7.  Reformation. If any of the restrictive covenants provided in this Agreement are determined to be invalid or unenforceable for any reason, such determination shall not affect the remaining terms, provisions or paragraphs of this Agreement, which shall continue to be given full force and effect.  If such invalidity or unenforceability relates to the duration of the covenant or restriction or the geographical area included therein, you hereby specifically agree that the court making such determination shall modify the duration and/or geographical area of such covenant or restriction and/or delete such specific terms or phrases which the court shall deem necessary to permit enforcement of such covenant or restriction in such modified form, and that the covenant or restriction shall be enforced in such modified form.  Should any court find any covenant or restriction in this Agreement to be invalid or unenforceable, or enforceable only in modified form, any such finding shall apply only in the jurisdiction of such court and shall not serve to alter or amend this Agreement in any other jurisdiction.
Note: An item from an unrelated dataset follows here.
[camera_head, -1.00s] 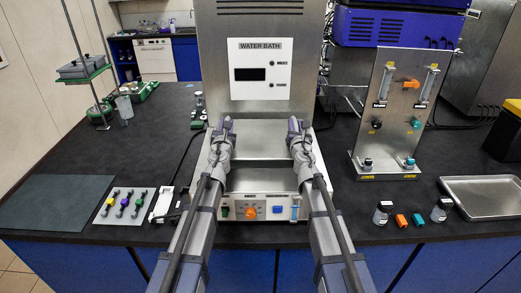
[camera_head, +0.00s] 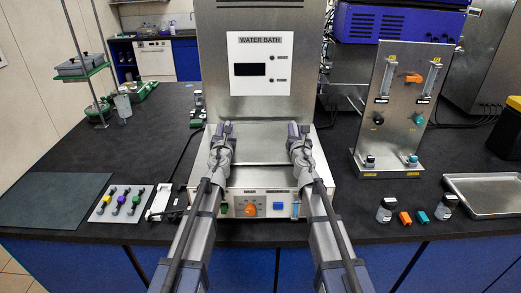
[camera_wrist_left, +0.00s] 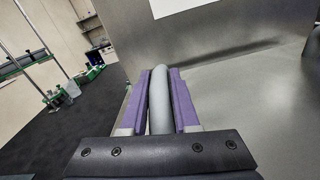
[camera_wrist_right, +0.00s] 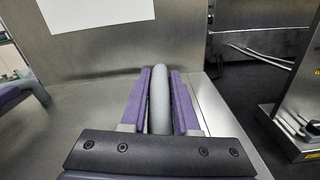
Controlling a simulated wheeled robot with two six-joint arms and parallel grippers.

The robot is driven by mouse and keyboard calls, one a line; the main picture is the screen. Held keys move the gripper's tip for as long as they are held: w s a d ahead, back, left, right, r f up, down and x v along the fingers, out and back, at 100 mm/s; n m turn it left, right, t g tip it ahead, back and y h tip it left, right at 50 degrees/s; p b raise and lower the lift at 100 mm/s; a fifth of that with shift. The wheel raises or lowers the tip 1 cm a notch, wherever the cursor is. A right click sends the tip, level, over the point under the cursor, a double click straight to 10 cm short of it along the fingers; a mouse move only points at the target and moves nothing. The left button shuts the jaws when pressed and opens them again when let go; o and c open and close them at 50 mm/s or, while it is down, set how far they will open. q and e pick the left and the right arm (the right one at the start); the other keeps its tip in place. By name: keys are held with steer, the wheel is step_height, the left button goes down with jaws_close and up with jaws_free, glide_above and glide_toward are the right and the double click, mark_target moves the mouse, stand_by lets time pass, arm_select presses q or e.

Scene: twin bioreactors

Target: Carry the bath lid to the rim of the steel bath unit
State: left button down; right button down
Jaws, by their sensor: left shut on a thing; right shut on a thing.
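The bath lid (camera_head: 260,145) is a flat steel plate with grey bar handles, low over the steel bath unit (camera_head: 215,60). My left gripper (camera_head: 223,130) is shut on the lid's left handle, which shows between purple fingers in the left wrist view (camera_wrist_left: 160,95). My right gripper (camera_head: 297,130) is shut on the right handle, also seen in the right wrist view (camera_wrist_right: 160,95). The lid looks about level. The unit's upright back panel stands behind it and its control front (camera_head: 265,207) is below. I cannot tell whether the lid touches the rim.
A steel panel with valves (camera_head: 400,110) stands to the right, with small bottles (camera_head: 385,210) and a steel tray (camera_head: 485,195) near it. A dark mat (camera_head: 52,202) and a plate with coloured knobs (camera_head: 122,203) lie at the left.

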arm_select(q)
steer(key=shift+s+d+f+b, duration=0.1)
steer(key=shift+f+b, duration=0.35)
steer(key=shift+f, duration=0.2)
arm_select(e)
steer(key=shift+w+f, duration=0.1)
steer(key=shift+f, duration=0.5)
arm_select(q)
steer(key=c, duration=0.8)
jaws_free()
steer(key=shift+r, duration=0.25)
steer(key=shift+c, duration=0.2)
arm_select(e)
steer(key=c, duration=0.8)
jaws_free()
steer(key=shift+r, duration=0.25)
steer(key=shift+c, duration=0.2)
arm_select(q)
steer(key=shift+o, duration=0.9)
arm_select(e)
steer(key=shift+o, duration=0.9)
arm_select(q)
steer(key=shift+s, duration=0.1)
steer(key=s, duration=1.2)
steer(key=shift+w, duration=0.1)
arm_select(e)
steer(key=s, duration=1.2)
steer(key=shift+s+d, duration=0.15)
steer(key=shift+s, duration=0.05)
8.  Notice to Prospective Employers.  You agree that, in the event that you desire to accept employment with any other employer within 12 months after your termination from employment with the Company for any reason, you will provide written notice to the Company disclosing: (i) the identity of the prospective employer, (ii) the terms of your employment offer with the prospective employer, (iii) the nature of your duties with the prospective employer, (iv) the products and services provided by the prospective employer, and (v) the geographic area in which you will be working as an employee of the prospective employer.  In addition, you agree that you will disclose to any prospective employer the terms and conditions of your post-employment obligations to the Company under the terms of this Agreement.

9.  Arbitration and Attorneys’ Fees.  Any legal action initiated to enforce any provision of this Agreement shall be subject to Section 10 of the Plan, including those provisions regarding arbitration and attorneys’ fees.